Concept and FAQs

There are a few terms used in mosec.

  • worker: a Python process that executes the forward method (inherit from mosec.Worker)

  • stage: one processing unit in the pipeline, each stage contains several worker replicas

    • also known as Runtime in the code

    • each stage retrieves the data from the previous stage and passes the result to the next stage

    • retrieved data will be deserialized by the Worker.deserialize_ipc method

    • data to be passed will be serialized by the Worker.serialize_ipc method

  • ingress/egress: the first/last stage in the pipeline

    • ingress gets data from the client, while egress sends data to the client

    • data will be deserialized by the ingress Worker.serialize method and serialized by the egress Worker.deserialize method

  • pipeline: a chain of processing stages, will be registered to an endpoint (default: /inference)

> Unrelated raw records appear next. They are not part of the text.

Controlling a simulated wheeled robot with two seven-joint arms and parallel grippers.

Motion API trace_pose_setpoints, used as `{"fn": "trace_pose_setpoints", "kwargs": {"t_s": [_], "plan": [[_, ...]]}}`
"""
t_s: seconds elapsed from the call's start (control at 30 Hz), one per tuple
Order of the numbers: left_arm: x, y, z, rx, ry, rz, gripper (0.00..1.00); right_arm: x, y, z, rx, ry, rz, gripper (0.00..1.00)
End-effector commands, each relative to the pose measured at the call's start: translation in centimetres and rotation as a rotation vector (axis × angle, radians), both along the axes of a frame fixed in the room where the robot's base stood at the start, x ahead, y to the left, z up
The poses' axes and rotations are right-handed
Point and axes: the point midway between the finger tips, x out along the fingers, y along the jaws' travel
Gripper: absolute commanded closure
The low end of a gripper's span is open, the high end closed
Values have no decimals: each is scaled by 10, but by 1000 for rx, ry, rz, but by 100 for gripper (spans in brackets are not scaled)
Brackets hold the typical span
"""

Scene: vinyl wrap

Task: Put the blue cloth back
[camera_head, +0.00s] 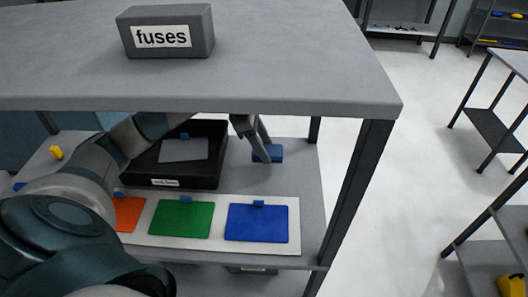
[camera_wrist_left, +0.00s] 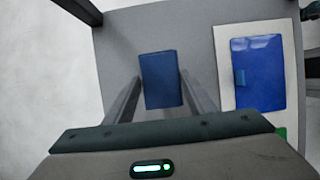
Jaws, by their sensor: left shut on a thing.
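The blue cloth (camera_head: 268,153), a small dark-blue folded piece, is at the right part of the shelf under the tabletop, beside the black tray. My left gripper (camera_head: 257,150) reaches in under the tabletop and is shut on it. In the left wrist view the blue cloth (camera_wrist_left: 160,80) sits between the two fingers (camera_wrist_left: 160,88), one along each side. I cannot tell whether it is clear of the shelf. A white board (camera_head: 278,250) in front carries orange, green and blue panels; the blue panel (camera_head: 257,223) is nearest the cloth. My right gripper is not in view.
The black tray (camera_head: 205,185) holds a grey panel (camera_head: 184,150). The tabletop (camera_head: 290,80) with a "fuses" box (camera_head: 166,32) overhangs the shelf. A dark table leg (camera_head: 358,190) stands at the right. A small yellow thing (camera_head: 56,153) lies at the left.

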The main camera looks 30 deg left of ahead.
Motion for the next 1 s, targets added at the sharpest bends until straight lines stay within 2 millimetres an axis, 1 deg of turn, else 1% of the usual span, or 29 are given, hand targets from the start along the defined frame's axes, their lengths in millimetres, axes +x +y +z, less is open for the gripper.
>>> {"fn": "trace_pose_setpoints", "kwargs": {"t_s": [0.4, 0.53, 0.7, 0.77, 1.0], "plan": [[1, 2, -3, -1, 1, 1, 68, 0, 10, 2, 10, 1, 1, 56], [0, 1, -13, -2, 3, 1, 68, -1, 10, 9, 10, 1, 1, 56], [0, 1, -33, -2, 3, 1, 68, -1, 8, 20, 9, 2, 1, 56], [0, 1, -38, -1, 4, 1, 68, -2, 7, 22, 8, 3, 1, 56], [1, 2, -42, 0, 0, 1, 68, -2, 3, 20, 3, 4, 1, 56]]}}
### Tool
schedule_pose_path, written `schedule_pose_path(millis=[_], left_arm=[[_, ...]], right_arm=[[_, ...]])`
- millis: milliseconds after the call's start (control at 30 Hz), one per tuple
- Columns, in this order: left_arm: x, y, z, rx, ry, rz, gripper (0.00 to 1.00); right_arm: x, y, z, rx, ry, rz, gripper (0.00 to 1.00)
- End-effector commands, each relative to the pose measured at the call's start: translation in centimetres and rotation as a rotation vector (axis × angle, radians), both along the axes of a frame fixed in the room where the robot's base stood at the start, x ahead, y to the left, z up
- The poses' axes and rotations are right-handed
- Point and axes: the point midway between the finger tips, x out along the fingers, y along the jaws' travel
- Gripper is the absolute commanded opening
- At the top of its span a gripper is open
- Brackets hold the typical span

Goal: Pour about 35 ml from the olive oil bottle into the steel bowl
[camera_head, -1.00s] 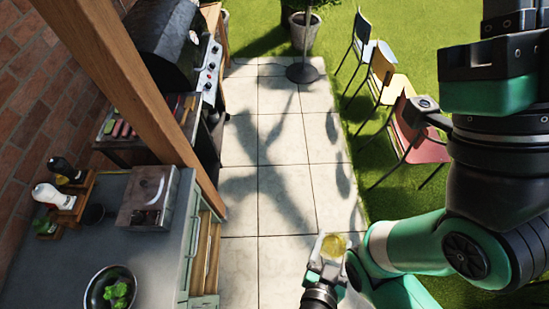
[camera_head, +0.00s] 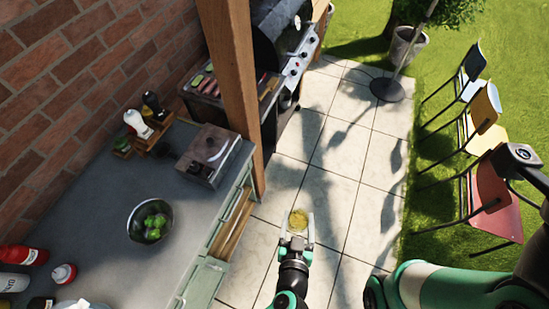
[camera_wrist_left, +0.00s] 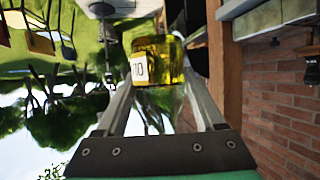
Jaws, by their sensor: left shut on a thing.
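The olive oil bottle (camera_head: 298,222) is yellow and clear, and my left gripper (camera_head: 297,226) is shut on it. Gripper and bottle are over the paved floor, to the right of the counter's edge. In the left wrist view the bottle (camera_wrist_left: 172,62) sits between the two fingers with part of a white label showing; its neck and mouth cannot be made out. The steel bowl (camera_head: 134,216) stands on the grey counter to the left of the gripper, apart from it, with several green items inside. My right gripper is not in view.
A wooden post (camera_head: 232,85) rises beside the counter (camera_head: 90,210). A lidded box (camera_head: 208,155) stands behind the bowl, and a rack (camera_head: 152,137) with bottles farther back. Red and white bottles (camera_head: 20,256) fill the front left. The counter around the bowl is clear.

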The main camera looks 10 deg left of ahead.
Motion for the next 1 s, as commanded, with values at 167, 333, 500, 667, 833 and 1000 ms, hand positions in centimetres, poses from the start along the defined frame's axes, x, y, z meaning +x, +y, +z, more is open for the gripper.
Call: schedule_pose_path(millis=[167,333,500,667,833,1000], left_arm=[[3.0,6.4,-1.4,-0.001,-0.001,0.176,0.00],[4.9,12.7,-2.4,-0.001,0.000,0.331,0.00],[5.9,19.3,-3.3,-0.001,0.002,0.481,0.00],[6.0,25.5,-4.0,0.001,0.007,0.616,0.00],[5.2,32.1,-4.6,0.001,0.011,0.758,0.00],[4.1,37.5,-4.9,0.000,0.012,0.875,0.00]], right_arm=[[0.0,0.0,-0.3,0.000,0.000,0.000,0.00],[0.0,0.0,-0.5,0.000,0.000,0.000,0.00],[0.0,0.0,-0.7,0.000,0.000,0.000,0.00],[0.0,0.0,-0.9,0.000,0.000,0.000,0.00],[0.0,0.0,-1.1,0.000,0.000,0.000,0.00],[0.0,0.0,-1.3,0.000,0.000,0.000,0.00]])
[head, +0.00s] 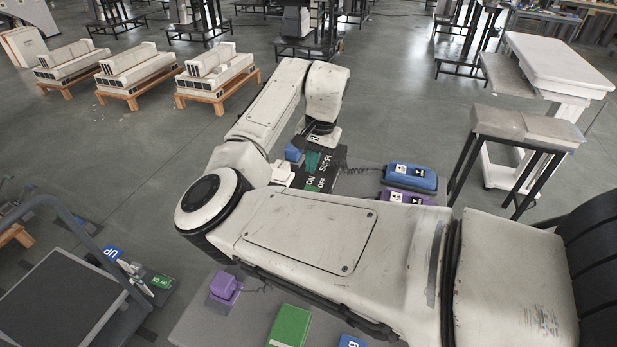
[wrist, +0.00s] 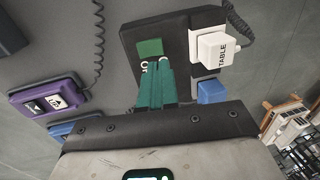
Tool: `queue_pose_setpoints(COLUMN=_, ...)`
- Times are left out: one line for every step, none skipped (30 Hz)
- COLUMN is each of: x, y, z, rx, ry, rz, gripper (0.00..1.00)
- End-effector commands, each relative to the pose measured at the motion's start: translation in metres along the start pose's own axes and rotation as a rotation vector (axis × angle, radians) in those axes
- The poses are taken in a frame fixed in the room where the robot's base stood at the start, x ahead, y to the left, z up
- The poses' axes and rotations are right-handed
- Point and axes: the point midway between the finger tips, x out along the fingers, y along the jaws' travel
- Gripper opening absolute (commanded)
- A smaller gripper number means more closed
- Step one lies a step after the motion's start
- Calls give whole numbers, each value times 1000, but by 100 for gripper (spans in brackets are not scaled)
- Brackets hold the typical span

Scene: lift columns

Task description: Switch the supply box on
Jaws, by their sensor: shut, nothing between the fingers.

    • a server can have multiple pipelines, check the multi-route example

  • dynamic batching: batch requests until either the max batch size or the max wait time is reached

  • controller: a Rust tokio thread that works on:

    • read from the previous queue to get new tasks

    • send tasks to the ready-to-process worker via the Unix domain socket

    • receive results from the worker

    • send the tasks to the next queue

FAQs

How to raise an exception?

Use the raise keyword with mosec.errors. Raising other exceptions will be treated as an “500 Internal Server Error”.

If a request raises any exception, the error will be returned to the client directly without going through the rest stages.

How to change the serialization/deserialization methods?

Just let the ingress/egress worker inherit a suitable mixin like MsgpackMixin.

Note

The inheritance order matters in Python. Check multiple inheritance for more information.

You can also implement the serialize/deserialize method to your ingress/egress worker directly.

How to share configurations among different workers?

If the configuration structure is initialized globally, all the workers should be able to use it directly.

If you want to assign different workers with different configurations, the best way is to use the env (ref append_worker).